The overcrowding in the HERRCs come on the heels of Mayor Adams blasting Colorado Gov. Jared Polis, a fellow Democrat, for sending hundreds of migrants to New York in recent weeks after they arrived in his state.

“For that governor to do that, this is just unacceptable,” Adams said last Wednesday, adding that Polis “didn’t even notify us” about the migrant transports, similar to how Republican governors in Texas and other border states have sent thousands of migrants to Democratic cities like New York without coordination.

Adams followed that up with issuing Polis a letter together with Chicago Mayor Lori Lightfoot, in which they charged that many of the migrants he sent to both cities “do not have any” local ties.

“You must stop busing migrants to Chicago and New York City,” the mayors wrote.

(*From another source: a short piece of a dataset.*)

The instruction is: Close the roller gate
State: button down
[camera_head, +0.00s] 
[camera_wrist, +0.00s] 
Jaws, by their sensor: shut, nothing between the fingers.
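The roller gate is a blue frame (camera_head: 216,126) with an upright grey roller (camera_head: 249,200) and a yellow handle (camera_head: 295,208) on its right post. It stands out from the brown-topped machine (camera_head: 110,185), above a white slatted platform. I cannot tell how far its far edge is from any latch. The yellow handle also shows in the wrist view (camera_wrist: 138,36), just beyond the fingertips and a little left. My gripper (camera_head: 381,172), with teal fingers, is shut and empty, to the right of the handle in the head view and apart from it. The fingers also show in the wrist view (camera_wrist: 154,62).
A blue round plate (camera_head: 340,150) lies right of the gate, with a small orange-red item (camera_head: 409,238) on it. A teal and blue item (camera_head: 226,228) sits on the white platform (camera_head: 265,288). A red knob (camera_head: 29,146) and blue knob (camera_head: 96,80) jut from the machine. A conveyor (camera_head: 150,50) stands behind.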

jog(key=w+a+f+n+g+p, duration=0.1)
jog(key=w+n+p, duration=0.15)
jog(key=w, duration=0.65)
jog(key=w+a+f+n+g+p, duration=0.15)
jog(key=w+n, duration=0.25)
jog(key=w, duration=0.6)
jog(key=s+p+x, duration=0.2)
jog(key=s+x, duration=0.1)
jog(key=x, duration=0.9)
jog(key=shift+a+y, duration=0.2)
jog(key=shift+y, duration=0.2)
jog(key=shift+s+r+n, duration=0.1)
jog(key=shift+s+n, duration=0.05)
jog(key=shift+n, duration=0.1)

The complaint appears to have had an effect, as Polis told the mayors in a phone call over the weekend that he wouldn’t charter any more buses to New York and Chicago beyond Sunday, according to the governor’s office.

Mayor Eric Adams

In a statement, Polis said the federal government had “failed” in its handling of immigration, echoing Adams’ long-running complaints.

“People fleeing violence and oppression in search of a better life for themselves and their families deserve our respect not political games,” the governor said, “and we are grateful we have been able to assist migrants to reach their final destination.”

Nearly 40,000 asylum seekers have arrived in New York since this spring, city data shows. Most of them are fleeing violence and poverty in their home countries in hopes of obtaining asylum in the U.S.

Adams regularly says he’s committed to sheltering and helping the migrants, but has also said the massive influx is straining city resources to the brink of collapse.

President Biden’s administration is in the process of allocating some emergency funding for New York to deal with the migrant crisis, but Adams has pressed for more.

“I’m saying to the federal government and everyone else that New York has done its share, that’s not callous,” he said last week. “What’s callous is how we have been ignored as a city.”